Il y a de nombreuses erreurs dans ce tableau, un aspect naïf. je ne sais pas encore si je les corrigerai. Pas bien important de corriger ça et là, un trait, une ombre, une lumière, pour que ce soit plus ressemblant. Le sujet est un prétexte au placement des couleurs. Que ce soit figuratif ou pas je reviens toujours à cela finalement. Créer une atmosphère, une ambiance par les couleurs essentiellement. Le fait de se diriger vers une économie de moyens de plus en plus serrée, d’essayer d’aller au plus simple après toutes les complications traversées. Dans les textes aussi probablement. Moins de choses. Des règles simples à appliquer parce qu’on sait pourquoi on les a crées.
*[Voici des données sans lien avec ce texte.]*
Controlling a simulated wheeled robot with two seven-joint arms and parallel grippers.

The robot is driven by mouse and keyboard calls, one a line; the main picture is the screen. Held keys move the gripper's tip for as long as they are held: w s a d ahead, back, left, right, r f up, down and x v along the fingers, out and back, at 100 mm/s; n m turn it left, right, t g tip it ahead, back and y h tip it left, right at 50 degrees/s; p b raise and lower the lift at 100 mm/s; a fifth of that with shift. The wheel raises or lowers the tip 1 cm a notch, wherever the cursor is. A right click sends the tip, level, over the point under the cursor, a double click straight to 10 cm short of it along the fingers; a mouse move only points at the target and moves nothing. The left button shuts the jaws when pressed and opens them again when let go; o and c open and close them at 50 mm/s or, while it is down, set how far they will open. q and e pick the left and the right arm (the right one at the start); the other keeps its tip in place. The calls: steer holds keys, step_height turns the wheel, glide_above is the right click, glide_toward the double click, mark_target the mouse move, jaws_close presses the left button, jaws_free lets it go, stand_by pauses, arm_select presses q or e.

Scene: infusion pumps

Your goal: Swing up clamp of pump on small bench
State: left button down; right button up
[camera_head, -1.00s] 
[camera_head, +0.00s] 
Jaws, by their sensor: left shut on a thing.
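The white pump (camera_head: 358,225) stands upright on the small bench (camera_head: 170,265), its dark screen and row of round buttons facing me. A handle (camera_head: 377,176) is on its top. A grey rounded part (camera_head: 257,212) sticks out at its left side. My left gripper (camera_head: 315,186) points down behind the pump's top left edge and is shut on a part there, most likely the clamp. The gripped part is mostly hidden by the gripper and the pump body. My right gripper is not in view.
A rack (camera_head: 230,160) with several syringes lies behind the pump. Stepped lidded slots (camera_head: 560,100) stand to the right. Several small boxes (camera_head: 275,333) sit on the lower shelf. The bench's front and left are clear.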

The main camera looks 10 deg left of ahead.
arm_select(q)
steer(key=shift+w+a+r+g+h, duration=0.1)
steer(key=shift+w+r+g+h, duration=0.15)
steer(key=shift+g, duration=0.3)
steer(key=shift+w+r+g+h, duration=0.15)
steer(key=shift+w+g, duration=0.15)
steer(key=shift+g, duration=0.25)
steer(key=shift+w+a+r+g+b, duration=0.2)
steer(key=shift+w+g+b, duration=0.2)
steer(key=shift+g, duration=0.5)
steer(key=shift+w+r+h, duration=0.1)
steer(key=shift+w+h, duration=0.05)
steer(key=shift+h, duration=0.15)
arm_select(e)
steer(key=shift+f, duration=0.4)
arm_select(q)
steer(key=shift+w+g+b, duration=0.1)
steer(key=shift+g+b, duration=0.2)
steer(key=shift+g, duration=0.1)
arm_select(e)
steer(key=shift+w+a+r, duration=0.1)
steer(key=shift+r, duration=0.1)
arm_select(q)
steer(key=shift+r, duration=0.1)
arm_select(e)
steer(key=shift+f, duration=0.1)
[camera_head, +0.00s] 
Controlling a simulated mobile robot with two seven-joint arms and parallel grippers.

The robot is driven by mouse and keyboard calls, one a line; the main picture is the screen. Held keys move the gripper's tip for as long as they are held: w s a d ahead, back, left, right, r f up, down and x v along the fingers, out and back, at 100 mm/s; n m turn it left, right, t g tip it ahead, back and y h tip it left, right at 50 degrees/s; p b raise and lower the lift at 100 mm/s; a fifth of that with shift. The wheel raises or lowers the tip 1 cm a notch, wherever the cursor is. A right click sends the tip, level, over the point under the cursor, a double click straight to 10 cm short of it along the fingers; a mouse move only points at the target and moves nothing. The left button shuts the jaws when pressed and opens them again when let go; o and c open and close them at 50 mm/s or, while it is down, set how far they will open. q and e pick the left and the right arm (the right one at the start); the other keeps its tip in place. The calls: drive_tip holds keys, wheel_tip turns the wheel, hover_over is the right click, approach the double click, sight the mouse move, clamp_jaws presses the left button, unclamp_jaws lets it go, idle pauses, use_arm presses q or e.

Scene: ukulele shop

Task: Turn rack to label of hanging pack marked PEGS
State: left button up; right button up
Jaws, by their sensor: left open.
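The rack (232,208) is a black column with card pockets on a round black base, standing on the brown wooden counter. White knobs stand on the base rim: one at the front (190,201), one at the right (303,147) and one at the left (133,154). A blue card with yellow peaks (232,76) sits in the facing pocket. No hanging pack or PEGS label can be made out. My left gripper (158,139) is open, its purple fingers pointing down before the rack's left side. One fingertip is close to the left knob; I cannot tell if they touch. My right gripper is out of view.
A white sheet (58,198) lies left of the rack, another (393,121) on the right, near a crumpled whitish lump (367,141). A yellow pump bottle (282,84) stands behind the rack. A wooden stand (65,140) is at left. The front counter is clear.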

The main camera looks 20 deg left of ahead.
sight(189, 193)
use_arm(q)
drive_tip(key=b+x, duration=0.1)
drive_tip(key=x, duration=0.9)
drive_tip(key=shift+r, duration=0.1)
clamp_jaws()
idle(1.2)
Pourquoi reprendre cette toile soudain… sans doute le texte écrit sur Marengo y est-il pour quelque chose, et aussi le séjour de la petite dame, ma belle-mère, ces quelques jours à l’écouter ressasser ses souvenirs d’enfant. La fragilité, la vulnérabilité, novembre. Et aussi le décès de la mère d’une de mes élèves, 102 ans comme Soulages. J’ai été réparer une imprimante chez elle. Elle était à la fois triste et soulagée par cette disparition. Triste et soulagé de mon côté d’abandonner ces règles qui finalement proposent plus d’entraves de difficultés inutiles par rapport à ce que l’on veut vraiment faire ou dire. Faire avec ce que l’on a. Il y a des années que je tourne autour de cette idée, abandonnée plusieurs fois, en raison de tout un tas d’excuses que l’on se donne à soi-même pour justement ne pas rentrer dans le dur, dans le véritable travail. Sans doute en raison surtout de la peur d’y parvenir, mais parvenir à quoi finalement… une notoriété, plus d’argent, toutes ces choses que l’on connaît déjà plus ou moins et qui nous éloignent souvent de ce qui se produit entre la couleur et soi. Qui nous prive de l’aptitude surtout à creuser cette relation, de s’y enfouir totalement, quelqu’en soit le risque.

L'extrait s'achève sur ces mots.